Given data start

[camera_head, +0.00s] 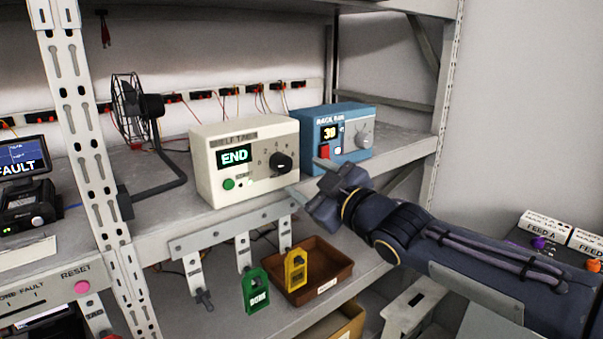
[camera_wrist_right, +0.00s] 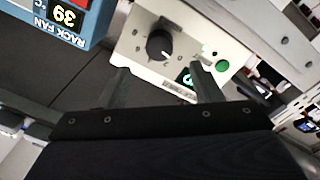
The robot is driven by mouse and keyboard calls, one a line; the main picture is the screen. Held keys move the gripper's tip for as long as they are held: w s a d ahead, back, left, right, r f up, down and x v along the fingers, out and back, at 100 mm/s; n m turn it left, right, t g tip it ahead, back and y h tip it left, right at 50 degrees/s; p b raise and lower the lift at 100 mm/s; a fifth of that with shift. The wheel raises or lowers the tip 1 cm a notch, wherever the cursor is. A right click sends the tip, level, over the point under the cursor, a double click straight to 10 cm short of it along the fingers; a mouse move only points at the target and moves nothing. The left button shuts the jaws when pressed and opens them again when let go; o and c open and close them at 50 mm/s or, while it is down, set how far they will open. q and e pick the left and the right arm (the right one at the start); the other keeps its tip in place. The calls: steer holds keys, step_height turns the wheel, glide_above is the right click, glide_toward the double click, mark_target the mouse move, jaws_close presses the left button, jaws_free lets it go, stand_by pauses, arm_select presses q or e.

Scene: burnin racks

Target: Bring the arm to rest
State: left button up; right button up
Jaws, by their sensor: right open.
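My right gripper (camera_head: 308,180) is at the front of the shelf, just right of the cream box (camera_head: 213,179) and in front of the blue rack fan box (camera_head: 369,147). Its fingers are apart with nothing between them. In the right wrist view the open gripper (camera_wrist_right: 160,88) faces the cream box's panel (camera_wrist_right: 138,44), with its black dial (camera_wrist_right: 160,45) just beyond the fingers. In the head view the cream box's screen (camera_head: 235,156) reads END. My left gripper is in neither view.
A wire fan (camera_head: 128,105) stands on the shelf (camera_head: 165,218) at left. Below hang green (camera_head: 256,290) and yellow (camera_head: 296,270) tags by a brown tray (camera_head: 340,270). A rack post (camera_head: 85,150) stands left. The shelf front edge runs close under my right gripper.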

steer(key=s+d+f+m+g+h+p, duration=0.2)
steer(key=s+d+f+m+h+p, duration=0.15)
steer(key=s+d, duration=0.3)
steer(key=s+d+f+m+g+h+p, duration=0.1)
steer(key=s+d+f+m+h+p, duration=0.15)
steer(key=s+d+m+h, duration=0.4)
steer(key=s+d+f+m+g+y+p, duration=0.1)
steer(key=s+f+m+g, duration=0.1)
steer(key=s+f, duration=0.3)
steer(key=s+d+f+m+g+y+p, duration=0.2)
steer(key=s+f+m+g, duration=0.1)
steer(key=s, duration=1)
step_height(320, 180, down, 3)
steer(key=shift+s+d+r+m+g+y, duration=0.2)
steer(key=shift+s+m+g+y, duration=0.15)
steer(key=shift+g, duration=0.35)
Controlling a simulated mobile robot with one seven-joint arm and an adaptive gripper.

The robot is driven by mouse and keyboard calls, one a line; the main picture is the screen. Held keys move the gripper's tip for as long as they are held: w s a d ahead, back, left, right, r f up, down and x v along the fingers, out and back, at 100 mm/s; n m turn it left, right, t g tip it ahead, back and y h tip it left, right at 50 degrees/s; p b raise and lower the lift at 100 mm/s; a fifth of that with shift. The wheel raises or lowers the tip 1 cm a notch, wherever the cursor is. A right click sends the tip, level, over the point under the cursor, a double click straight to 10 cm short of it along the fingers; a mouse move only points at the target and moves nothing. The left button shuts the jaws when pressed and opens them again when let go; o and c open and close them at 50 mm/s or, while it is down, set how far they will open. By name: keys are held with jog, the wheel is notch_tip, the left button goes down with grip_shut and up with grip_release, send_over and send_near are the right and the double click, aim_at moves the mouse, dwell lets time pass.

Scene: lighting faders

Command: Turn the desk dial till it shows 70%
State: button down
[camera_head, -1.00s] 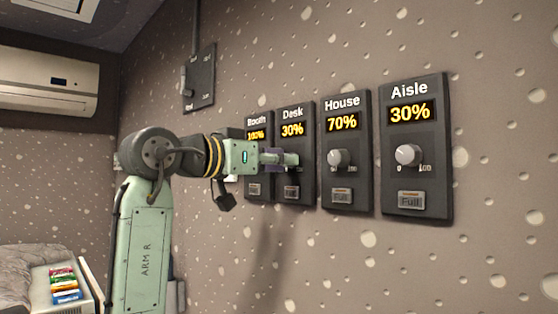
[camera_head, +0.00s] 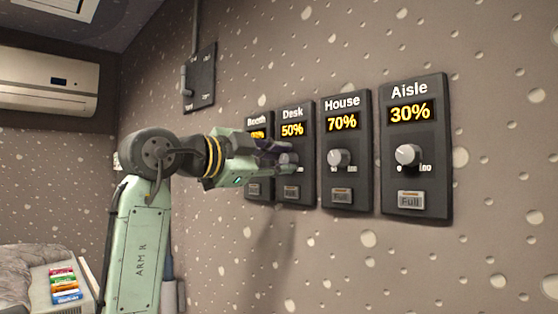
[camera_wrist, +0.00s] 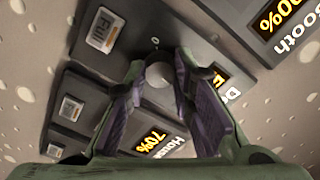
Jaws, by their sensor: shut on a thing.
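The Desk panel (camera_head: 294,108) is on the wall between the Booth and House panels, and its display (camera_head: 292,130) reads 50%. My gripper (camera_head: 284,158) is at the Desk panel and covers its dial in the head view. In the wrist view the round grey dial (camera_wrist: 159,75) sits between the two fingers of my gripper (camera_wrist: 158,80), which are shut on it. The Desk label and display are partly hidden behind a finger there.
The House panel (camera_head: 342,182) to the right reads 70%, and the Aisle panel (camera_head: 433,150) reads 30%. The Booth panel (camera_head: 257,116) is close on the left, partly hidden by my gripper. A grey switch box (camera_head: 200,80) is above my arm.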

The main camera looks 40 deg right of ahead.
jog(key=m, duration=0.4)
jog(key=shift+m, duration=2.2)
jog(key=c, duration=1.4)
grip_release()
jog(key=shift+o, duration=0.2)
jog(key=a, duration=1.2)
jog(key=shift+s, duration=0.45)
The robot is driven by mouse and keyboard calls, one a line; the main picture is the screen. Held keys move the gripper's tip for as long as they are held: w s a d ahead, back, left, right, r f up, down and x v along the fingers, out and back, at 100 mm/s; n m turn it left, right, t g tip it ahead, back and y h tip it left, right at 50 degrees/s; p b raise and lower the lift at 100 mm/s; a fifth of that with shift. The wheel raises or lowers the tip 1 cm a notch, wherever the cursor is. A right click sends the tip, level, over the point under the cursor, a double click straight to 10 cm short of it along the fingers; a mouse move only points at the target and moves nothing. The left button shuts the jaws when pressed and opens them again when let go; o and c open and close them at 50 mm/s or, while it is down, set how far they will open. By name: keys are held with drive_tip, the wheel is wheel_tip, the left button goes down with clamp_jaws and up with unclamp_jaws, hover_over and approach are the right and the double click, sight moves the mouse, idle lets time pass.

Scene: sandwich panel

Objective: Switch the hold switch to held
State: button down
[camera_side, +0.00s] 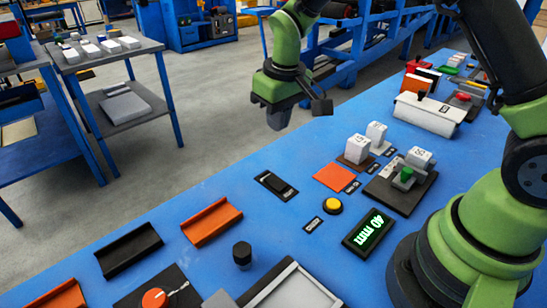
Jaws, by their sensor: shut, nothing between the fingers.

Given data end

Above are the records; from them, give again exactly the lines from the one containing "Scene: burnin racks" through the one containing "State: left button up; right button up", both included.

> **Complete response**
Scene: burnin racks

Target: Bring the arm to rest
State: left button up; right button up

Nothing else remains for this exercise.